THE PROBLEM: Each record below is to be reproduced without any change.

::::

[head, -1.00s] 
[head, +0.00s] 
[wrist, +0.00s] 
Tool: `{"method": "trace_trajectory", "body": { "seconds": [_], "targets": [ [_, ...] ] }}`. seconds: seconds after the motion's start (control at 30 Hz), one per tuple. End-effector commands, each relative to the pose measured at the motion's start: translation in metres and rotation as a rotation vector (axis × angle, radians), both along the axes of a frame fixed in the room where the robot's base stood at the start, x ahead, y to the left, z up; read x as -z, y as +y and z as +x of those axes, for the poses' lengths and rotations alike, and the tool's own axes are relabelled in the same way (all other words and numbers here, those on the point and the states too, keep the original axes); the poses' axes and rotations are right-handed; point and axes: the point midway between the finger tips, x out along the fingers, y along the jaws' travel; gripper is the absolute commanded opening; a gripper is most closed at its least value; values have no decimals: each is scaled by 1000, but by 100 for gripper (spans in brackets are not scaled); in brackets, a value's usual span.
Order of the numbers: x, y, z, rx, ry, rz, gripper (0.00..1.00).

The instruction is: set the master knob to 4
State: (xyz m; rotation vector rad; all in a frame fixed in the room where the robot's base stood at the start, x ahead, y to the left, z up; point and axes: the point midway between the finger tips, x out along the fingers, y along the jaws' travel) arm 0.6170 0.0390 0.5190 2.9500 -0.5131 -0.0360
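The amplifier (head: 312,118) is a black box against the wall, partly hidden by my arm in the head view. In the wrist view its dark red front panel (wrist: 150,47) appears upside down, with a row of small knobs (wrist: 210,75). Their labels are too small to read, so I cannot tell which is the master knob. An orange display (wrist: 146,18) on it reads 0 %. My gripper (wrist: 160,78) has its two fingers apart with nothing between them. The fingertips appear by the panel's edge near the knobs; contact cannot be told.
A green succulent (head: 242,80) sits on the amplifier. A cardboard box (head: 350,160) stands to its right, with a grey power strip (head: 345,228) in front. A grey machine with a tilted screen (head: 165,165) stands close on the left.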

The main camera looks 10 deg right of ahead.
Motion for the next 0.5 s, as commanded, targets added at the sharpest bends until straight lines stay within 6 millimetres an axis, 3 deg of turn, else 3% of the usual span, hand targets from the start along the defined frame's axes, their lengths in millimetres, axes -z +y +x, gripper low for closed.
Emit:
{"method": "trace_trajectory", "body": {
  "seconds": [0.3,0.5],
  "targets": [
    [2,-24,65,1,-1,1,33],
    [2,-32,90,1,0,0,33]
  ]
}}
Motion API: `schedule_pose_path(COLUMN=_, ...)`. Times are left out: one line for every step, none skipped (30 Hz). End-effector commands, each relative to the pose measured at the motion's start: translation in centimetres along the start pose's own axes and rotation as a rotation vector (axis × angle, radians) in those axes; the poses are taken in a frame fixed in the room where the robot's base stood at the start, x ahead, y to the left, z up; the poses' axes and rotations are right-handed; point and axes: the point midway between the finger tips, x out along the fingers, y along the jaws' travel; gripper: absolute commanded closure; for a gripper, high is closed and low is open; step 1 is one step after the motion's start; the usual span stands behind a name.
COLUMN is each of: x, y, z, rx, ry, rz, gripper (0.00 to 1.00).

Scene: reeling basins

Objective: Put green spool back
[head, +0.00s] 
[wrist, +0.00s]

::::

EXERCISE RESPONSE:
[head, -1.00s] 
[head, +0.00s] 
[wrist, +0.00s] 
Tool: `{"method": "trace_trajectory", "body": { "seconds": [_], "targets": [ [_, ...] ] }}`. seconds: seconds after the motion's start (control at 30 Hz), one per tuple. End-effector commands, each relative to the pose measured at the motion's start: translation in metres and rotation as a rotation vector (axis × angle, radians), both along the axes of a frame fixed in the room where the robot's base stood at the start, x ahead, y to the left, z up; read x as -z, y as +y and z as +x of those axes, for the poses' lengths and rotations alike, and the tool's own axes are relabelled in the same way (all other words and numbers here, those on the point and the states too, keep the original axes); the poses' axes and rotations are right-handed; point and axes: the point midway between the finger tips, x out along the fingers, y along the jaws' travel; gripper is the absolute commanded opening; a gripper is most closed at its least value; values have no decimals: each is scaled by 1000, but by 100 for gripper (spans in brackets are not scaled); in brackets, a value's usual span.
Order of the numbers: x, y, z, rx, ry, rz, gripper (0.00..1.00).

The instruction is: set the master knob to 4
State: (xyz m; rotation vector rad; all in a frame fixed in the room where the robot's base stood at the start, x ahead, y to the left, z up; point and axes: the point midway between the finger tips, x out along the fingers, y along the jaws' travel) arm 0.6170 0.0390 0.5190 2.9500 -0.5131 -0.0360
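The amplifier (head: 312,118) is a black box against the wall, partly hidden by my arm in the head view. In the wrist view its dark red front panel (wrist: 150,47) appears upside down, with a row of small knobs (wrist: 210,75). Their labels are too small to read, so I cannot tell which is the master knob. An orange display (wrist: 146,18) on it reads 0 %. My gripper (wrist: 160,78) has its two fingers apart with nothing between them. The fingertips appear by the panel's edge near the knobs; contact cannot be told.
A green succulent (head: 242,80) sits on the amplifier. A cardboard box (head: 350,160) stands to its right, with a grey power strip (head: 345,228) in front. A grey machine with a tilted screen (head: 165,165) stands close on the left.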

The main camera looks 10 deg right of ahead.
Motion for the next 0.5 s, as commanded, targets added at the sharpest bends until straight lines stay within 6 millimetres an axis, 3 deg of turn, else 3% of the usual span, hand targets from the start along the defined frame's axes, their lengths in millimetres, axes -z +y +x, gripper low for closed.
Emit:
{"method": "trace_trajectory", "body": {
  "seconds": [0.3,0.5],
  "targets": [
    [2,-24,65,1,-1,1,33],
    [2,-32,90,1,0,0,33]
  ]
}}
Motion API: `schedule_pose_path(COLUMN=_, ...)`. Times are left out: one line for every step, none skipped (30 Hz). End-effector commands, each relative to the pose measured at the motion's start: translation in centimetres along the start pose's own axes and rotation as a rotation vector (axis × angle, radians) in those axes; the poses are taken in a frame fixed in the room where the robot's base stood at the start, x ahead, y to the left, z up; the poses' axes and rotations are right-handed; point and axes: the point midway between the finger tips, x out along the fingers, y along the jaws' travel; gripper: absolute commanded closure; for a gripper, high is closed and low is open; step 1 is one step after the motion's start; the usual span stands behind a name.
COLUMN is each of: x, y, z, rx, ry, rz, gripper (0.00 to 1.00).

Scene: reeling basins

Objective: Put green spool back
[head, +0.00s] 
[wrist, +0.00s]

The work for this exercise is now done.